LBH Kritik Pernyataan Pangkostrad Maruli soal Kasus Mutilasi Papua

LBH Papua menyoroti penyataan Pangkostrad Letjen Maruli Simanjuntak yang menyatakan kasus ini bukan termasuk pelanggaran HAM berat.

LBH Kritik Pernyataan Pangkostrad Maruli soal Kasus Mutilasi Papua
Ilustrasi Garis Kapur di TKP. FOTO/iStockphoto

tirto.id - Direktur LBH Papua, Emanuel Gobay menyoroti pernyataan Pangkostrad Letjen Maruli Simanjuntak yang menyatakan kasus ini bukan termasuk pelanggaran HAM berat. Hal itu disampaikan Maruli pada Kamis (15/9/2022).

Seiring hal tersebut, dia berharap Panglima TNI Jenderal Andika Perkasa segera menegur Maruli. Karena menurut Emanuel pernyataan Maruli bertentangan dengan kesimpulan Komnas HAM RI Perwakilan Papua.

Tidak hanya itu, dia juga berharap Pangkostrad wajib mendukung Komnas HAM RI dalam menyelidiki pelanggaran HAM perkara pembunuhan dan mutilasi empat warga ini.

Sementara itu, dia menjelaskan pembunuhan dan mutilasi empat warga di Mimika masuk dalam kategori pelanggaran HAM berat. Hal itu kata dia sesuai dengan Undang-Undang Republik Indonesia No. 39 Tahun 1999 tentang Hak Asasi Manusia.

"Hal itu sesuai dengan pelanggaran HAM berat sebagaimana dimaksud Pasal 104 ayat (1) Undang-Undang Nomor 39 Tahun 1999," bebernya.

Dia menuturkan sesuai Pasal 33 ayat (1) dan ayat (2) Undang-Undang Nomor 39 Tahun 1999 berbunyi setiap orang berhak untuk bebas dari penyiksaan, penghukuman atau perlakuan yang kejam, tidak manusiawi, merendahkan derajat dan martabat kemanusiaannya, bebas dari penghilangan paksa dan penghilangan nyawa.
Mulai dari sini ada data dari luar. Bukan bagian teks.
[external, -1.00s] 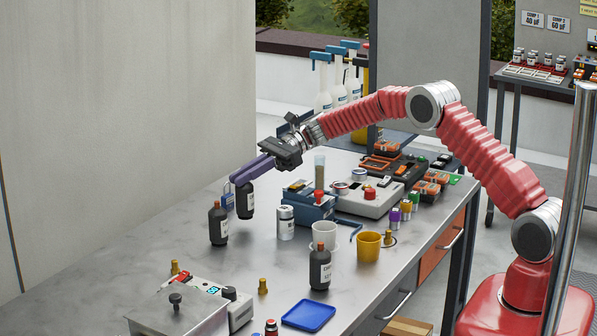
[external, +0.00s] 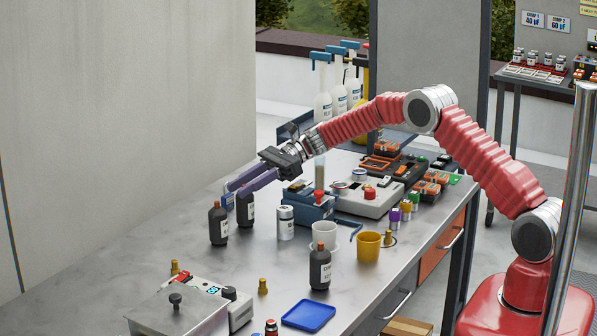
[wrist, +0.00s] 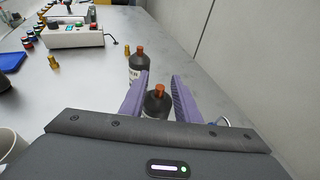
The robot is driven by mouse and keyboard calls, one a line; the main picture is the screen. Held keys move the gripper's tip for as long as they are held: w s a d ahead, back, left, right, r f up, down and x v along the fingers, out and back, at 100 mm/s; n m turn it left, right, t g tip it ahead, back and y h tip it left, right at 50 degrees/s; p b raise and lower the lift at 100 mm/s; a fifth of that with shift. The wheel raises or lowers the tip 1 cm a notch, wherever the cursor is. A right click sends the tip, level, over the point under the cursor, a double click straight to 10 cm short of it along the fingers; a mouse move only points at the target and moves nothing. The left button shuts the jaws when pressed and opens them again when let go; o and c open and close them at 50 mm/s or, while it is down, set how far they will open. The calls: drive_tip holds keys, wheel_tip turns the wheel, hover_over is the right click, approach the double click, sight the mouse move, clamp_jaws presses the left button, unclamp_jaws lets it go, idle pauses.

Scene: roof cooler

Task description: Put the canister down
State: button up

Emanuel pun berharap agar Komnas HAM dapat segera menindaklanjuti temuan terkait kasus tersebut.

"Maka diharapkan agar Komnas HAM RI dapat menindaklanjuti temuan Komnas HAM RI Perwakilan Papua terkait kasus ini yang merupakan kejahatan kemanusiaan dan memenuhi unsur pelanggaran HAM berat karena direncanakan dan dilakukan oleh aparat negara," terang Emanuel.

Untuk diketahui sebelumnya Arnold Lokbere, Anis Tini, Irian Narigi, dan Lemaniol Nirigi tewas dianiaya dan di mutilasi oleh enam personel Brigade Infanteri Raider 20/Ima Jaya Keramo. Berdasar versi aparat, Arnold dkk dipancing oleh pelaku untuk membeli senjata jenis AK-47 dan FN seharga Rp250 juta. Setelah korban dipastikan bersedia untuk transaksi senjata, para pelaku mengatur strategi dengan memancing korban untuk datang ke lahan kosong di SP I.
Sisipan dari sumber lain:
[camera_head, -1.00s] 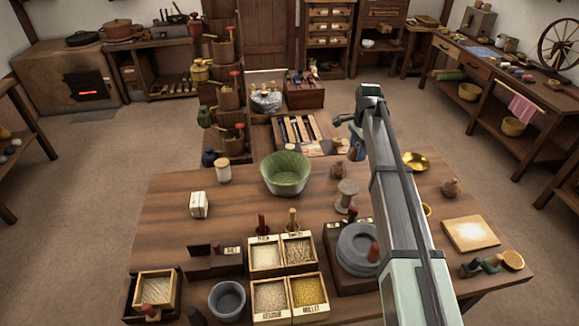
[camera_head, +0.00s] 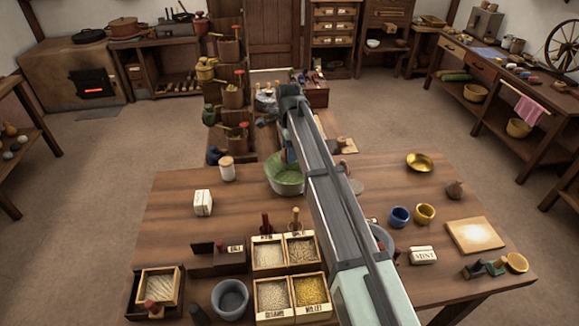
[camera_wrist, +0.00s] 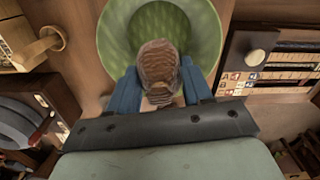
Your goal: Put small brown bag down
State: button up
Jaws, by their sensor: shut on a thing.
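My gripper (camera_wrist: 158,90) has blue fingers and is shut on the small brown bag (camera_wrist: 158,65), a rounded, ridged brown thing. In the wrist view the bag overlaps the inside and near rim of the green bowl (camera_wrist: 118,40); its height above the bowl cannot be told. In the head view the green bowl (camera_head: 285,180) stands at the table's far edge, partly behind my arm. One blue finger shows at its rim, and the held bag is hidden there. Another brown bag (camera_head: 455,190) stands on the right of the table.
A lidded jar (camera_head: 227,169) and a white block (camera_head: 203,203) stand left of the bowl. Grain boxes (camera_head: 270,240) fill the front. Blue (camera_head: 400,217) and yellow (camera_head: 424,214) cups and a brass dish (camera_head: 420,162) are at right. Wood between block and bowl is clear.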

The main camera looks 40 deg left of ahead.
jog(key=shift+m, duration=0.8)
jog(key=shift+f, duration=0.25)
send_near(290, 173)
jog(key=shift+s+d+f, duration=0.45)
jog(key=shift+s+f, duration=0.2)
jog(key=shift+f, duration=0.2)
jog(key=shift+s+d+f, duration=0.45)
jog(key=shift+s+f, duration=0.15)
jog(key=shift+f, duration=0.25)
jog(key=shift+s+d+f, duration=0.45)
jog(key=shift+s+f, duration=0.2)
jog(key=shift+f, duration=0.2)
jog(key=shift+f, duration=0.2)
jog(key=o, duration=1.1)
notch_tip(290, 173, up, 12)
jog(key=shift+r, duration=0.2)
Di situlah keributan terjadi, sehingga korban diduga dianiaya di lahan sekitar musala sebelum dimutilasi. Potongan tubuh dimasukkan ke dalam enam karung yang terbagi dari satu karung berisi kepala korban, satu karung berisi kaki, dan empat karung berisi badan. Karung-karung itu diisi pula oleh batu. Lantas karung itu dilempar ke Sungai Pigapu.

Sementara itu, Juru Bicara Tentara Pembebasan Nasional Papua Barat-Organisasi Papua Merdeka (TPNPB-OPM) Sebby Sambom merespons perihal korban mutilasi di Timika merupakan afiliator pihaknya. Ia menegaskan mereka bukan anggota pro kemerdekaan.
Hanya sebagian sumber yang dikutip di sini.